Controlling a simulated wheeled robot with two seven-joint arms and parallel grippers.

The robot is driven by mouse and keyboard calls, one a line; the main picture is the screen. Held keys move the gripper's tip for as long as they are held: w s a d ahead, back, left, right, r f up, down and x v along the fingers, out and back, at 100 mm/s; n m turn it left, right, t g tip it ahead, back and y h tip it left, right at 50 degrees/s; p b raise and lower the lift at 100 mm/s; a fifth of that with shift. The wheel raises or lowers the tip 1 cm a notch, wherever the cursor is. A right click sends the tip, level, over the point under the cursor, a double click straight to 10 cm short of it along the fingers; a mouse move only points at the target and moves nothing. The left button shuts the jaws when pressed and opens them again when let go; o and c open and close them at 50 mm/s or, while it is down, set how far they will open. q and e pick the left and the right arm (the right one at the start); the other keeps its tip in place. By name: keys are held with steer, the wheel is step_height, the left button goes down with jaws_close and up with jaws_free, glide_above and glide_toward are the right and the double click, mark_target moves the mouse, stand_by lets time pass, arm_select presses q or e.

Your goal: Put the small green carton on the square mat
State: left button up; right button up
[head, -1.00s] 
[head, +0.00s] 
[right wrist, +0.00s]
_ _ _
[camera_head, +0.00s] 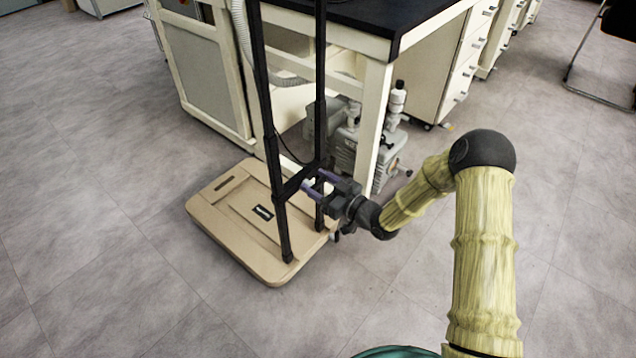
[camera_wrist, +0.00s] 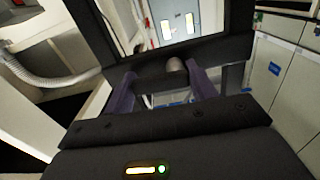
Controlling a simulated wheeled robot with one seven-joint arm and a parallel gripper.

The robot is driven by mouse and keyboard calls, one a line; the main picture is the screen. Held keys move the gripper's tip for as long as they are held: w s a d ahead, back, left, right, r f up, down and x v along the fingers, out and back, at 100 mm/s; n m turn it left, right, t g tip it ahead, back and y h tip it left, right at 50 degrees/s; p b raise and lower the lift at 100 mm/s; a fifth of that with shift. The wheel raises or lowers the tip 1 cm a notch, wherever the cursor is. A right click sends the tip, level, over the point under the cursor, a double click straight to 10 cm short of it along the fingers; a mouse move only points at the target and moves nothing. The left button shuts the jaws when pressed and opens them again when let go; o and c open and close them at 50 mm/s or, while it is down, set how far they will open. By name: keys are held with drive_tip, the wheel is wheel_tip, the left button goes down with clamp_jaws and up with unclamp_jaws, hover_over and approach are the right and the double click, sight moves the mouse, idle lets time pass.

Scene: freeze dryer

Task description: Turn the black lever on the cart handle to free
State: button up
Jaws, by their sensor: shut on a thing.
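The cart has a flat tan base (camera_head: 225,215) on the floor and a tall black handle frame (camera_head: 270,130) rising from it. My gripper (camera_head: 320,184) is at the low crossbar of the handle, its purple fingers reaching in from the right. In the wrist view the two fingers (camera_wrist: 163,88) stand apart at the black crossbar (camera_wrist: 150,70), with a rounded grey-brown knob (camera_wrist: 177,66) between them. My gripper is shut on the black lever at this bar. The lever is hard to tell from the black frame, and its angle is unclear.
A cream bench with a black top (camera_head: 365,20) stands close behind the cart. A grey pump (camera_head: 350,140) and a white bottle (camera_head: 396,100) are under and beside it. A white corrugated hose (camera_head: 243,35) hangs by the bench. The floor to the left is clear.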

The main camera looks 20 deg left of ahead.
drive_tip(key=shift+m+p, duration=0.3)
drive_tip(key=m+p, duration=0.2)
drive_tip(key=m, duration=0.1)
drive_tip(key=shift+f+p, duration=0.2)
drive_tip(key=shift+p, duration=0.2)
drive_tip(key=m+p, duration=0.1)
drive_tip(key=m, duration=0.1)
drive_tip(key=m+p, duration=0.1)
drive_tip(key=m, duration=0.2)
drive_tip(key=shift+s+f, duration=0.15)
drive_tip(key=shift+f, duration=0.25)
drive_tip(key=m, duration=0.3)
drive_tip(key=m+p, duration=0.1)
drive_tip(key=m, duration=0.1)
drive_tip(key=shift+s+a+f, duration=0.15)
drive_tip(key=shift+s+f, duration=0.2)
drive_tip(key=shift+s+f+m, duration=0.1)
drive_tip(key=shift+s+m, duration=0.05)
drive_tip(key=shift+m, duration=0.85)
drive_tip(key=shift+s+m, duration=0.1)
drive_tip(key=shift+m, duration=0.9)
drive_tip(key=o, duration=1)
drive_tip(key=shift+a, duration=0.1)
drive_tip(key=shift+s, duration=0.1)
_ _ _
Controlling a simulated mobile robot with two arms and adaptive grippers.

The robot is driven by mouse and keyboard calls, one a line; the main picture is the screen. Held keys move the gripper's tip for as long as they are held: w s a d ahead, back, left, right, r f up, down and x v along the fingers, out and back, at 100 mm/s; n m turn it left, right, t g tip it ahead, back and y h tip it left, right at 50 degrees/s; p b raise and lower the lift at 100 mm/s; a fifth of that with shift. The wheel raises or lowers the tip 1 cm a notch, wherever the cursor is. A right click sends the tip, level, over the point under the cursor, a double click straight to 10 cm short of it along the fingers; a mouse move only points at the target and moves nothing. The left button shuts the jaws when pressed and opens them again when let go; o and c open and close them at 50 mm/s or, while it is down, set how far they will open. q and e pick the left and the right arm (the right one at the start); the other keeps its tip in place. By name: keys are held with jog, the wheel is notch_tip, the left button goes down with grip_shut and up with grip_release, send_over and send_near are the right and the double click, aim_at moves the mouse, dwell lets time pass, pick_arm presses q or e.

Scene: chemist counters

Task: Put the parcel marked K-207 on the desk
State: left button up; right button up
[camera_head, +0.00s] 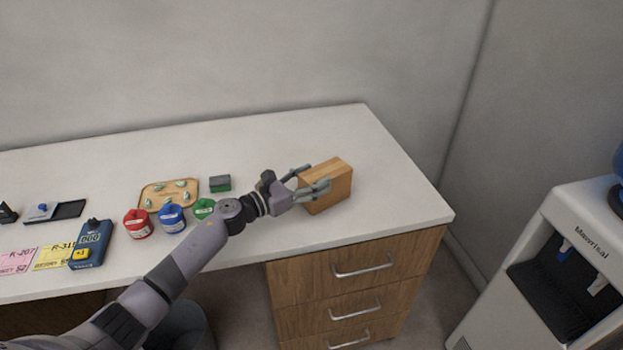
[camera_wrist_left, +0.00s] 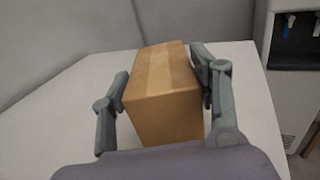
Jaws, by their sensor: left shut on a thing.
_ _ _
• Task prompt: Among the entries above, locate the line with "Task: Put the parcel marked K-207 on the desk" and the line with "Jaws, by their sensor: left shut on a thing.". Give those two lines and all lines between them again, exactly, leaving out the pictures.

• Answer:
Task: Put the parcel marked K-207 on the desk
State: left button up; right button up
[camera_head, +0.00s] 
[camera_wrist_left, +0.00s] 
Jaws, by their sensor: left shut on a thing.

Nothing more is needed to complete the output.